** Begin Provided material **
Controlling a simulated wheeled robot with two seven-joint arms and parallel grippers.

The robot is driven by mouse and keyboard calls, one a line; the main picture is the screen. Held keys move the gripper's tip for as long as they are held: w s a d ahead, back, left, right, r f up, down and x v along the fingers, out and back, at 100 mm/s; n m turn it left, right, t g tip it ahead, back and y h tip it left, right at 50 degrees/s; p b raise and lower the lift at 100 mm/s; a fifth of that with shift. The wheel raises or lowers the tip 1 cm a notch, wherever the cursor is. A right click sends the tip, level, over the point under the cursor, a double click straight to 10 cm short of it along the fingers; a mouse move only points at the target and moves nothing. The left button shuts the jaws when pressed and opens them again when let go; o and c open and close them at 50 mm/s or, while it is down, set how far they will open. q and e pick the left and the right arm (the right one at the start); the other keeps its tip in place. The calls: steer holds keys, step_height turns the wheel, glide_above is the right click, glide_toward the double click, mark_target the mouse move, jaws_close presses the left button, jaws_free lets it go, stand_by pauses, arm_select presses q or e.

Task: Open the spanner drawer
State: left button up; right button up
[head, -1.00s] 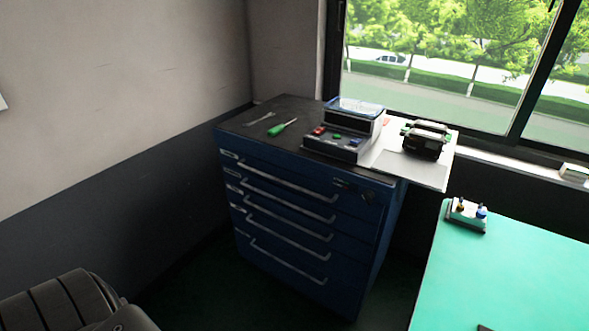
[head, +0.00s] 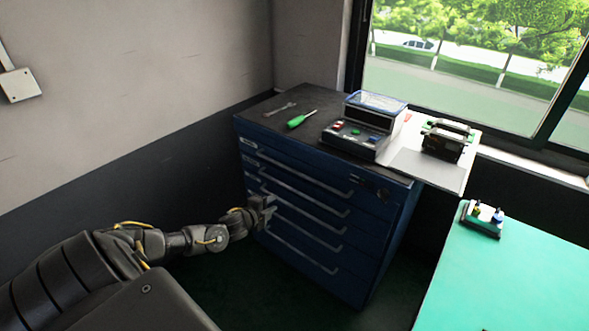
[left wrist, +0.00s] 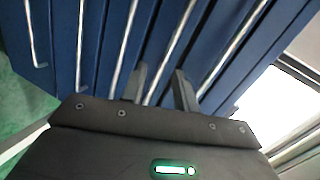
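The blue drawer cabinet (head: 345,262) stands by the wall, with several drawers stacked on its front, each with a long pale bar handle (head: 305,175). The drawers look shut. Their labels are too small to read, so I cannot tell which is the spanner drawer. My left gripper (head: 268,204) is at the left part of the cabinet front, near the middle handles. In the left wrist view my left gripper (left wrist: 160,70) has its fingers apart, with one bar handle (left wrist: 172,50) running between them. I cannot tell whether they touch it. My right gripper is not in view.
On the cabinet top lie a spanner (head: 280,108), a green screwdriver (head: 301,119) and a control box (head: 362,138). A black device (head: 447,140) sits on a white board at right. A green table (head: 510,275) stands at the front right.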

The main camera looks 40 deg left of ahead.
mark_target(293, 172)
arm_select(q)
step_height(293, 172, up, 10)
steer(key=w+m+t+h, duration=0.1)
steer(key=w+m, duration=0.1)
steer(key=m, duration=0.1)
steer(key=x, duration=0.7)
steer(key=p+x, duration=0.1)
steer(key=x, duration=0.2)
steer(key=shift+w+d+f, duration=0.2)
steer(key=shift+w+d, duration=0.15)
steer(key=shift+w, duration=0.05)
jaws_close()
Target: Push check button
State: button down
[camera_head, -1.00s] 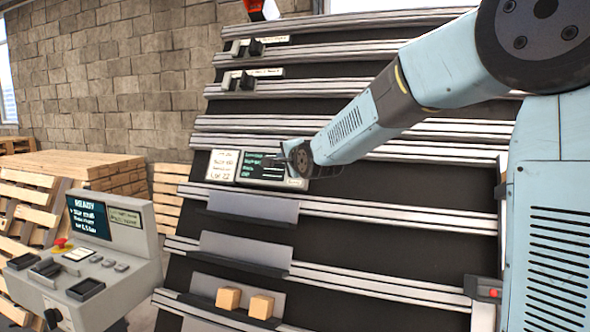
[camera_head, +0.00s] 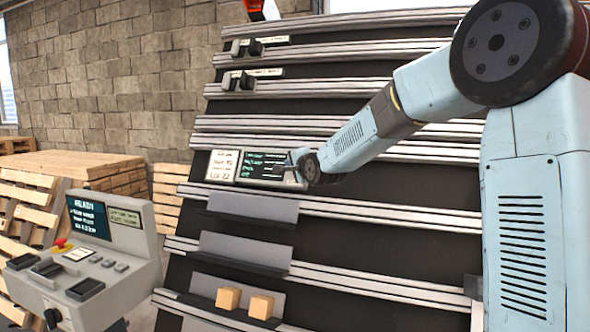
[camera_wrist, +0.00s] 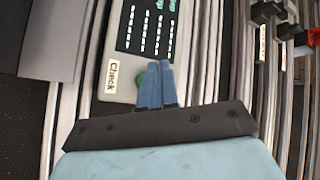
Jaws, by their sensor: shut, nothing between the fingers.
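The panel with a dark text screen (camera_head: 255,166) is mounted on the sloped rack. In the wrist view the same panel (camera_wrist: 125,88) carries a white label reading "Check" (camera_wrist: 112,76). A green button (camera_wrist: 139,79) beside that label is mostly hidden behind my gripper. My gripper (camera_wrist: 155,66) is shut and empty, its blue fingers together over the panel's lower end beside the green button. I cannot tell whether the fingertips touch the panel. In the head view my gripper (camera_head: 291,164) is at the right end of the panel.
A grey console (camera_head: 115,255) with a screen, buttons and a red knob stands at left. A pale card (camera_head: 222,166) adjoins the panel. Grey trays line the rack below, one holding two wooden blocks (camera_head: 228,298). Metal rails cross the rack. Pallets (camera_head: 85,165) stand behind.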

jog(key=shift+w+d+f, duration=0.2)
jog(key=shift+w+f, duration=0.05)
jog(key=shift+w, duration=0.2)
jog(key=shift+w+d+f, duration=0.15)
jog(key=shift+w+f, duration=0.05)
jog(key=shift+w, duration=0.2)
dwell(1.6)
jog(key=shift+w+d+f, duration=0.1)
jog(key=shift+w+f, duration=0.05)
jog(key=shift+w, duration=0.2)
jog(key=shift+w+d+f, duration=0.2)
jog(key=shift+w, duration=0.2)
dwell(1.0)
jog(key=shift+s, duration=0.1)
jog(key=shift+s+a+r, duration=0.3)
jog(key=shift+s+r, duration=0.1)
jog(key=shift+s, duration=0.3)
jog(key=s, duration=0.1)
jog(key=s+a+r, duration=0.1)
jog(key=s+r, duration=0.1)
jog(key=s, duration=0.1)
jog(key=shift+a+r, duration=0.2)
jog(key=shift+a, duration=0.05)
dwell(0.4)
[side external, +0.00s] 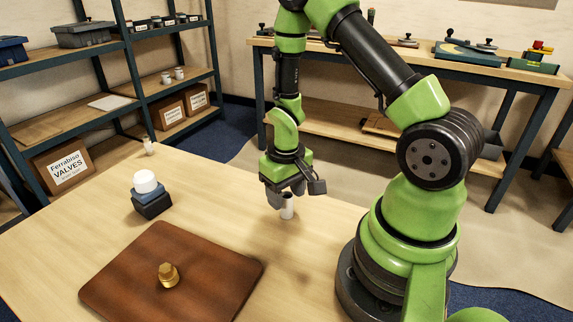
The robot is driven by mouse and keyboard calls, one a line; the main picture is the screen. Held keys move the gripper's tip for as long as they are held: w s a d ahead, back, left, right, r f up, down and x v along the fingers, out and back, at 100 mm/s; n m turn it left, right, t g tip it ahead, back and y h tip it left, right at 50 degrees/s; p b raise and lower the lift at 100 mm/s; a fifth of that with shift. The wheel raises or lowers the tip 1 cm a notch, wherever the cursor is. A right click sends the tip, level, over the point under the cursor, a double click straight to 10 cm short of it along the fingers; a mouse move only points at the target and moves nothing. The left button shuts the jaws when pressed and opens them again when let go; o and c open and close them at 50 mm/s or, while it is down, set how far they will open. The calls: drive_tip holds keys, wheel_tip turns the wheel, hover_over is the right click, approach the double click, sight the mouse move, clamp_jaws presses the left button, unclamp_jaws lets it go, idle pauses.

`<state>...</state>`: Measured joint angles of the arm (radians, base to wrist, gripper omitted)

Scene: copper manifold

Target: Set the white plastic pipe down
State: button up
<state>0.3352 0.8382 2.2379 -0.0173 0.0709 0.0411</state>
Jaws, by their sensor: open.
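The white plastic pipe (287,209) is a short pale cylinder. It stands upright on the wooden table, just below my gripper. My gripper (286,199) points down and is open, with its grey fingers around or beside the top of the pipe. I cannot tell from this view whether a finger touches it. The pipe's upper end is partly hidden by the fingers.
A brown mat (120,285) with a brass fitting (168,274) lies at the front of the table (235,205). A dark block (152,204) with a white round piece (145,182) stands at left. A small white item (148,146) is farther back. Bare table surrounds the pipe.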

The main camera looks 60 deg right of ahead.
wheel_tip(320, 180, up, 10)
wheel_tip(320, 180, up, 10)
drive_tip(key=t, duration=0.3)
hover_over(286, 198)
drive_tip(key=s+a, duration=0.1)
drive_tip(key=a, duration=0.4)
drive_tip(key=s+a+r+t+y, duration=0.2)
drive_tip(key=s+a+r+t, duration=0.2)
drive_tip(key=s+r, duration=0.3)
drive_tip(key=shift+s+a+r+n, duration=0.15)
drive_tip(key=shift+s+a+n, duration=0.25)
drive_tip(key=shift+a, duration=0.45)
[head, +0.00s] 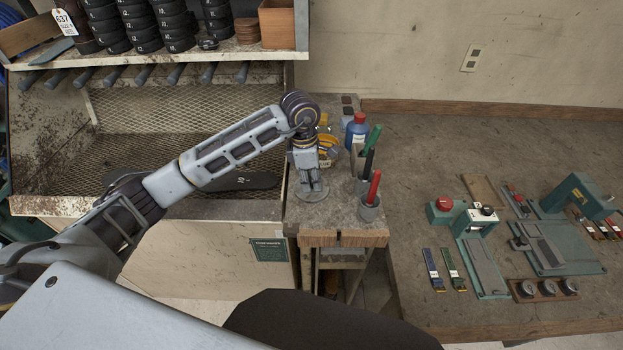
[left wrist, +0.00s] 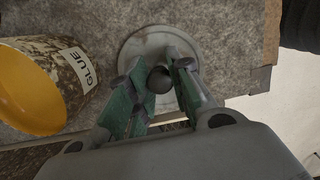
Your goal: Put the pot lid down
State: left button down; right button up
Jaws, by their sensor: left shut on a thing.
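The pot lid (head: 313,194) is a grey disc with a dark round knob; in the left wrist view the lid (left wrist: 150,38) is under my fingers. My left gripper (head: 308,181) points down and is shut on the lid's knob, which shows between the green fingertips in the left wrist view (left wrist: 160,80). The lid is level over the felt-grey top of the small stand (head: 335,212); I cannot tell whether it touches it. The open glue pot (left wrist: 78,72), yellow inside with a GLUE label, stands beside the lid; my arm partly hides it in the head view. My right gripper is not in view.
Cups with green, black and red-handled tools (head: 371,208) stand just right of the lid, with a blue bottle (head: 356,130) behind. The stand's front edge is close. A workbench (head: 420,180) with green machine parts lies right. A mesh-backed shelf (head: 130,110) is left.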

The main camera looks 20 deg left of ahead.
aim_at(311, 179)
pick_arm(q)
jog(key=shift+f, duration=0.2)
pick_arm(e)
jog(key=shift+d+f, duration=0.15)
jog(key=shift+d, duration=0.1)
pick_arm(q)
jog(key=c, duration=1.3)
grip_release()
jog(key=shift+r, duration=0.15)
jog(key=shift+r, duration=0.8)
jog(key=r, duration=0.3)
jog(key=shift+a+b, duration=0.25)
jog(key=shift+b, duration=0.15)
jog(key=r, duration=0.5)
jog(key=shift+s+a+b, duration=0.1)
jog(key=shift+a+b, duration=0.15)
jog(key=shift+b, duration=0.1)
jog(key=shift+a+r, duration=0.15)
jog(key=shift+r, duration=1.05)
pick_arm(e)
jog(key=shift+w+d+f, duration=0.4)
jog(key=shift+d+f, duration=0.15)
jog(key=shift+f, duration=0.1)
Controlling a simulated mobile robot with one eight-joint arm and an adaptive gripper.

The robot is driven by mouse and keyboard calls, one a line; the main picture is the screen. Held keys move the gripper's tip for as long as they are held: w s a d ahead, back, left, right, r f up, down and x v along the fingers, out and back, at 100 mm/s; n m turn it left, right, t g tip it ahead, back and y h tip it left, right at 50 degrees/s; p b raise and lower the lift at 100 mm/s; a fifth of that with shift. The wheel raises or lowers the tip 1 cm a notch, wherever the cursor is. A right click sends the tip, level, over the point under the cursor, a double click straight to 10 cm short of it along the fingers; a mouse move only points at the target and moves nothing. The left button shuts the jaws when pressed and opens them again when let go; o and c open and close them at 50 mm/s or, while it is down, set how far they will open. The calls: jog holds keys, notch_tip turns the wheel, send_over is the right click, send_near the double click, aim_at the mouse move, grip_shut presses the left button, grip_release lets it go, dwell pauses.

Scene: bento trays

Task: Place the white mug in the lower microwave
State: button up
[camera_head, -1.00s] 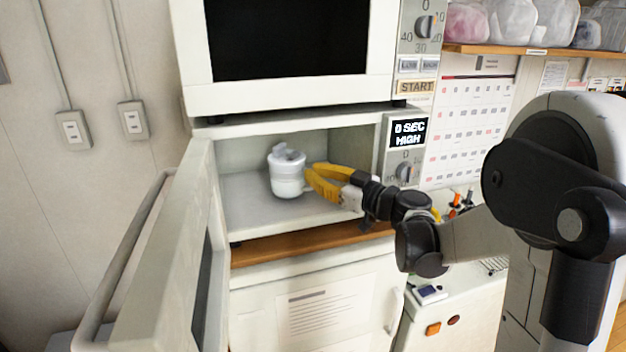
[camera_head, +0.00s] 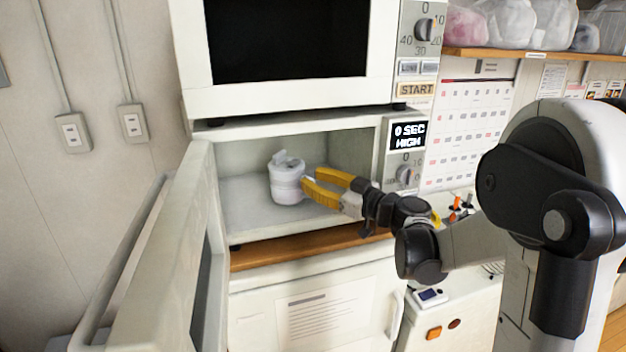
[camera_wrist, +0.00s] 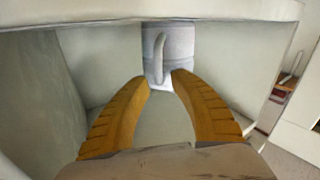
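The white mug (camera_head: 286,184) stands upright inside the lower microwave (camera_head: 252,208), on its floor and left of my gripper. Something pale shows at its top. My gripper (camera_head: 306,188) has two yellow fingers, spread apart, reaching in through the opening from the right. The fingertips are close to the mug's right side. In the wrist view, the mug (camera_wrist: 181,48) is ahead of the spread fingertips (camera_wrist: 158,78), with its handle facing me. Whether a fingertip still touches the mug cannot be told.
The lower microwave's door (camera_head: 170,260) hangs open at the left. The upper microwave (camera_head: 290,98) sits directly above, close over the opening. A wooden board (camera_head: 300,245) runs under the lower microwave. Its control panel (camera_head: 404,160) borders the opening on the right.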

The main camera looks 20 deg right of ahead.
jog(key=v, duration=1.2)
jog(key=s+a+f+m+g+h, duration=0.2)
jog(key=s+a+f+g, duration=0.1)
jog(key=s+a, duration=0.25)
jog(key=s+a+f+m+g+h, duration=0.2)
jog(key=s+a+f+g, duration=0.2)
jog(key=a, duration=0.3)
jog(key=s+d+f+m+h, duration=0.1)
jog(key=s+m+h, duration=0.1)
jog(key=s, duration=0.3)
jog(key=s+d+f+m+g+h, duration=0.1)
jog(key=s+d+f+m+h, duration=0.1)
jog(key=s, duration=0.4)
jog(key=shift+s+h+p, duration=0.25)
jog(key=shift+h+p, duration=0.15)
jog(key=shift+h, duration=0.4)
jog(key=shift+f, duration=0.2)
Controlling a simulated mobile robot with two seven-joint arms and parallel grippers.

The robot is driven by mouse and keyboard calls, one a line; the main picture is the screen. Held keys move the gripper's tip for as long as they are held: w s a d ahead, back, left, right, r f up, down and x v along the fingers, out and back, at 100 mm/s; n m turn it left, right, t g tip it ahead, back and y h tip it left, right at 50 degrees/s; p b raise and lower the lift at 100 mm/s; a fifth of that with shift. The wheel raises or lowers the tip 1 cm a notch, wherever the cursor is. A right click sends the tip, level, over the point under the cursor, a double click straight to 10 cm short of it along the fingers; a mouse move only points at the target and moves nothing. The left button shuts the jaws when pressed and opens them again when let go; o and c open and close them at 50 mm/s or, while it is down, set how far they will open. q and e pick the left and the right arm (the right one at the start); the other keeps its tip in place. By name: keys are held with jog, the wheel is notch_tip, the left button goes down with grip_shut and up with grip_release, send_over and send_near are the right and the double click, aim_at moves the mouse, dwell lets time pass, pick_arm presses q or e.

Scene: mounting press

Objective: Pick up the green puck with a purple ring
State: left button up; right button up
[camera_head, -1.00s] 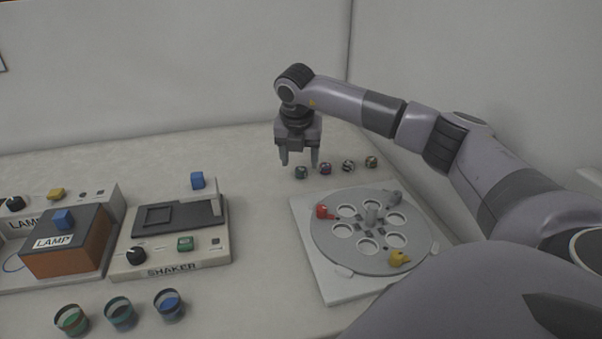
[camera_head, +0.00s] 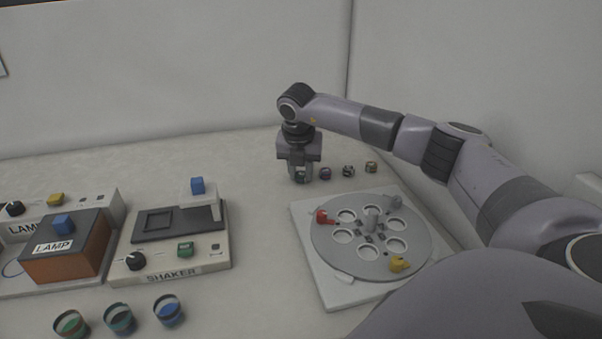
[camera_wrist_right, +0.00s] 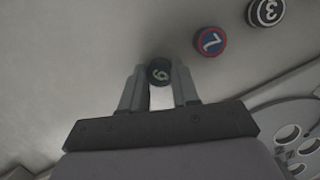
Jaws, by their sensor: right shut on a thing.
** End Provided material **
Task requirements: Transcribe nothing but the lines from the line with "wrist, gripper omitted)" through the line with "<state>0.3352 0.8382 2.2379", reproducing each exactly.

The result:
`<state>...</state>`: Measured joint angles of the arm (radians, base to wrist, gripper omitted)

Scene: copper manifold

Target: Set the white plastic pipe down
State: button up
<state>0.3352 0.8382 2.2379 -0.0173 0.0709 0.0411</state>

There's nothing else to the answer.